Mél. tend le bras, attrape le gobelet posé à ses pieds près du bout de carton, jauge l’intérieur. Elle n’est pas dupe, sait très bien que sa petite entreprise est d’avance condamnée, tôt ou tard il lui faudra déposer le bilan et ressortir à d’autres combines, car lui donner une pièce c’est admettre qu’elle existe c’est pointer la faillite des politiques publiques ou ce qu’il en reste derrière les simulacres, et pointer cette faillite, c’est aller à contre-courant des dogmes en vigueur et les temps ont bien changé, ne fait plus la manche qui veut, faut un permis une autorisation des papiers faut se déclarer, tous ces arrêtés, CQFD. Ceux qu’il faut déloger. Mél. lève les yeux vers la caméra suspendue au lampadaire là-bas à l’angle de la rue. Dédé lui a dit qu’elle était H.S. celle-là. Ce qui ne l’empêche pas de rester sur ses gardes. Qu’est-ce qu’il en sait Dédé, d’abord ? D’après lui, d’après Dédé qui le tient de Deni, pas mal de ces foutues caméras sont factices, tout le monde le sait qui les a vues bourgeonner les unes après les autres, sécurité-oblige, et elles doivent leur efficacité au fait que tout le monde ignore lesquelles fonctionnent vraiment, lesquelles font semblant. Comment le père Deni il sait tout ça lui, Mél. n’en a fichtre aucune idée.
C’est pas le jackpot encore mais il y a là dans le gobelet de quoi aller se prendre un kawa quelque part et casser la croûte. Mél. vide la ferraille dans le creux de sa main, l’empoche ; le gobelet, lui, prend la direction de la poche gauche de son blazer. Qui le comprime, il en a vu d’autres. Elle glisse le bout de carton dans son cabas rayé, empoigne ses sacs où elle conserve ce qu’elle a de plus précieux, des babioles, des souvenirs, pas grand-chose en réalité, quelques vêtements, le contenu de ses sacs ayant surtout une valeur sentimentale plus que marchande, mais c’est sa façon à elle de ne pas perdre pied. Elle se relève, s’essuie le nez sur le haut de sa manche droite, tourne la tête, regarde à gauche puis à droite puis à gauche avant de traverser la rue comme on le lui a appris il y a bien longtemps, mais c’était dans une autre vie, ça, une vie qu’elle n’est plus sûre d’avoir vécue du reste, se demande parfois si c’était bien la sienne et si c’était bien la sienne comment cette vie l’a laissée choir et s’écraser comme la merde dorée de Médor sur le trottoir là-bas mais non, Mél., t’engage pas sur ce terrain tu vas encore attraper des boutons ma vieille, et sans réfléchir elle transfère le cabas dans l’autre main pour libérer celle-ci et la diriger maintenant vers son entrejambes qu’elle râpe et ratisse du bout des ongles, pourvu que Dédé ne lui ait pas refilé un truc, merde, ce serait bien sa veine, elle avance, traîne ses sacs, tranche dans sa grasse épaisseur la foule hypnotique des passants qui s’écartent sur le trottoir, des fois qu’elle soit contagieuse, et dévient de la trajectoire les menant droit à peu importe.
À pas prudents, Mél. se dirige vers Oumar, planté aux avants-postes du Market +. Il la voit venir, pincement de lèvres désabusé, hochement de tête, allez allez, par ici ma belle.
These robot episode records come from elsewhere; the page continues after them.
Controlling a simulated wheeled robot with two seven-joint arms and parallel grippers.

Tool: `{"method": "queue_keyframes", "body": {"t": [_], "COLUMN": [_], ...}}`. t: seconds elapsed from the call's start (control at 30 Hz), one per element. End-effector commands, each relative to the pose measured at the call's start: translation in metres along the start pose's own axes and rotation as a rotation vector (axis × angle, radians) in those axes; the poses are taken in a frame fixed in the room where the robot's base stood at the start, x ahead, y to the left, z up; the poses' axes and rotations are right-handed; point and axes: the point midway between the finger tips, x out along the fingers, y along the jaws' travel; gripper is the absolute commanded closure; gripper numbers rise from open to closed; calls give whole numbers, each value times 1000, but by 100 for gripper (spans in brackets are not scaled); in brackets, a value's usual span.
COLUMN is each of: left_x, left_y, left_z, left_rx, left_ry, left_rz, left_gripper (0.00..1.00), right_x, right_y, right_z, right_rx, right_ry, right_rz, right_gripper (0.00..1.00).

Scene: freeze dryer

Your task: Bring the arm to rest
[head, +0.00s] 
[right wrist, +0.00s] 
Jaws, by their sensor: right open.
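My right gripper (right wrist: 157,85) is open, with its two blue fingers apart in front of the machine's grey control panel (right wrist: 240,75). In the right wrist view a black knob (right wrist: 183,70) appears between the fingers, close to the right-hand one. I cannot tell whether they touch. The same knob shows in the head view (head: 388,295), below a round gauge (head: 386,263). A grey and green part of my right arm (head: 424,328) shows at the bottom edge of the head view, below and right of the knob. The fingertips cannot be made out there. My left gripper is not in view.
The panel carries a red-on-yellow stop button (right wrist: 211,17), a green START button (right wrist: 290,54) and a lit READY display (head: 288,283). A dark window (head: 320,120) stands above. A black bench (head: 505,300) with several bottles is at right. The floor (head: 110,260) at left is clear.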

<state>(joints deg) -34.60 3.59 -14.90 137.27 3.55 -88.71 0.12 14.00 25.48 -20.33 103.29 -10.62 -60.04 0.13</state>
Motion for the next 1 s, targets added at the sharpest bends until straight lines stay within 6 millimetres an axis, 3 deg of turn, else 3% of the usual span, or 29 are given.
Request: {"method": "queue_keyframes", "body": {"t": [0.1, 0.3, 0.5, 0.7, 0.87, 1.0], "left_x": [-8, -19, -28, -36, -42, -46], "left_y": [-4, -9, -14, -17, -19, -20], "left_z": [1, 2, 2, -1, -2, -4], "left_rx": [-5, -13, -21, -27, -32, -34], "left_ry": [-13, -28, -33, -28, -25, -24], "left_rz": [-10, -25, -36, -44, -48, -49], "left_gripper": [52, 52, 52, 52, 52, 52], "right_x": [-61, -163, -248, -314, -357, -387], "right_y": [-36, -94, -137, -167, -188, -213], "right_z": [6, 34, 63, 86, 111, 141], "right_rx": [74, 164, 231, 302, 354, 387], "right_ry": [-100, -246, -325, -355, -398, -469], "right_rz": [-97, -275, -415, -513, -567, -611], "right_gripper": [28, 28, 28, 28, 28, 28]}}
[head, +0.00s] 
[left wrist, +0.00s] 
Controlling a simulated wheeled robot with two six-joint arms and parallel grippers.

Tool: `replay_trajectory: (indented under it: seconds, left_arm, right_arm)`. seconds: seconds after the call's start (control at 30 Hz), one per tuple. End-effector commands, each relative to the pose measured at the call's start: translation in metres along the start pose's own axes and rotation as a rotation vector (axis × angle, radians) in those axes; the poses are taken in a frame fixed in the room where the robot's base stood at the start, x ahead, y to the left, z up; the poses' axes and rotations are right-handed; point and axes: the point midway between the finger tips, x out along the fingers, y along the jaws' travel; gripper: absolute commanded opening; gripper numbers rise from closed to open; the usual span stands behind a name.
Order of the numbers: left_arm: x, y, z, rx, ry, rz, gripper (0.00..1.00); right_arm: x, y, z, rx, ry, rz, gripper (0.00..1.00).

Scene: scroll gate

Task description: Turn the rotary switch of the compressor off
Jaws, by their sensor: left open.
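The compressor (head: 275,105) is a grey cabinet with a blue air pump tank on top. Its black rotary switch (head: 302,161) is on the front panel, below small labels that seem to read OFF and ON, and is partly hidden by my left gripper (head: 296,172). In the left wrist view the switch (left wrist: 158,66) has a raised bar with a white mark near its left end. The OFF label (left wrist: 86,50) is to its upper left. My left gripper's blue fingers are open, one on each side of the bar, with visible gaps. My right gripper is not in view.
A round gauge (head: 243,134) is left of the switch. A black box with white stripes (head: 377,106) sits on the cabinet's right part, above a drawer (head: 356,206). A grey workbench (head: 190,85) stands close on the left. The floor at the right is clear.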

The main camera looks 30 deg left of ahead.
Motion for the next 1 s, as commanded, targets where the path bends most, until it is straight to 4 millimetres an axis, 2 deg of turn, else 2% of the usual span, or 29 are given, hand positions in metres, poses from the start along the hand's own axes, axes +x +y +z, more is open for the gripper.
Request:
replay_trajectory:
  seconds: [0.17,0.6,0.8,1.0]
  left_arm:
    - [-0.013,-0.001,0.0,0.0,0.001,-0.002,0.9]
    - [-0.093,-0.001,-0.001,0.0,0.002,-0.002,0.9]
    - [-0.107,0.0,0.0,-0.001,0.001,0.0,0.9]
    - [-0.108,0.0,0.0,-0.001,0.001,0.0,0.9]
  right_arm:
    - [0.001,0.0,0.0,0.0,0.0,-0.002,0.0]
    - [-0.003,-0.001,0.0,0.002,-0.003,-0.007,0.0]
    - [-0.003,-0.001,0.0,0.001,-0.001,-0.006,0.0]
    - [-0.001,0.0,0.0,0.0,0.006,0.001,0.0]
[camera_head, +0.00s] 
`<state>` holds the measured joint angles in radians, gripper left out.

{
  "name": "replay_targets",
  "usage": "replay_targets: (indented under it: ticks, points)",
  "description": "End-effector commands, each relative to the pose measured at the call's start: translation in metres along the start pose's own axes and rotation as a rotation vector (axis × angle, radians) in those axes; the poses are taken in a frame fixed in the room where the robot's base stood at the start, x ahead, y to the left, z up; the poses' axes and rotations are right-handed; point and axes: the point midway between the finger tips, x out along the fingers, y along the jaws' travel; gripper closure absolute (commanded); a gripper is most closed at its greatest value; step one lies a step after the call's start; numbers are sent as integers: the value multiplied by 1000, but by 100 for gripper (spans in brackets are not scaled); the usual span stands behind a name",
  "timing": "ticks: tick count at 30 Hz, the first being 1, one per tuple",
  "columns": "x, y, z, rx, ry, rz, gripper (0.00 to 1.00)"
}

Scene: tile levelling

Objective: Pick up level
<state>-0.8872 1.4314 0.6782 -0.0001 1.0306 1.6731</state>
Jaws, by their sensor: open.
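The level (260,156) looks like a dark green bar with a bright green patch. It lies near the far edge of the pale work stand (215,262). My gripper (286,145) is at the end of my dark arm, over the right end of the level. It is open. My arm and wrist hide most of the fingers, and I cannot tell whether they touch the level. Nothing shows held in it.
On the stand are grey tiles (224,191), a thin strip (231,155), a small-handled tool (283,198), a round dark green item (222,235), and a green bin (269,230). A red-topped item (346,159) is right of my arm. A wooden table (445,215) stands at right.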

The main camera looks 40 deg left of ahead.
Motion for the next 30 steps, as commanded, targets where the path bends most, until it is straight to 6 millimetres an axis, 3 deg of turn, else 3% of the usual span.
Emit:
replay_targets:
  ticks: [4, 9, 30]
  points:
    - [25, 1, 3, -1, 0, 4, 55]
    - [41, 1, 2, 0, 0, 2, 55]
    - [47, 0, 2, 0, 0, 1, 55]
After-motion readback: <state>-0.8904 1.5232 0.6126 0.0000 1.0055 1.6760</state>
La succession silencieuse et fatalement, inexorablement, disjointe de séquences vidéo issues de l’appareillage global de surveillance d’une grande ville contemporaine, suivant à la trace un individu en regrettant qu’il soir resté là quelques blancs de la carte et quelques silences trop teintés de mystère pour le confort de l’observateur – que l’on sait d’emblée ex post, mais de quoi ?

La frénétique mise en condition d’un autre individu, recruté plutôt contre son gré – ainsi pas très loin d’être kidnappé, soumis à un mélange rusé et néanmoins violent d’interrogatoire et de speech motivationnel, pris dans le moulin broyeur d’une logorrhée partiellement désabusée et particulièrement sûre de son bon droit.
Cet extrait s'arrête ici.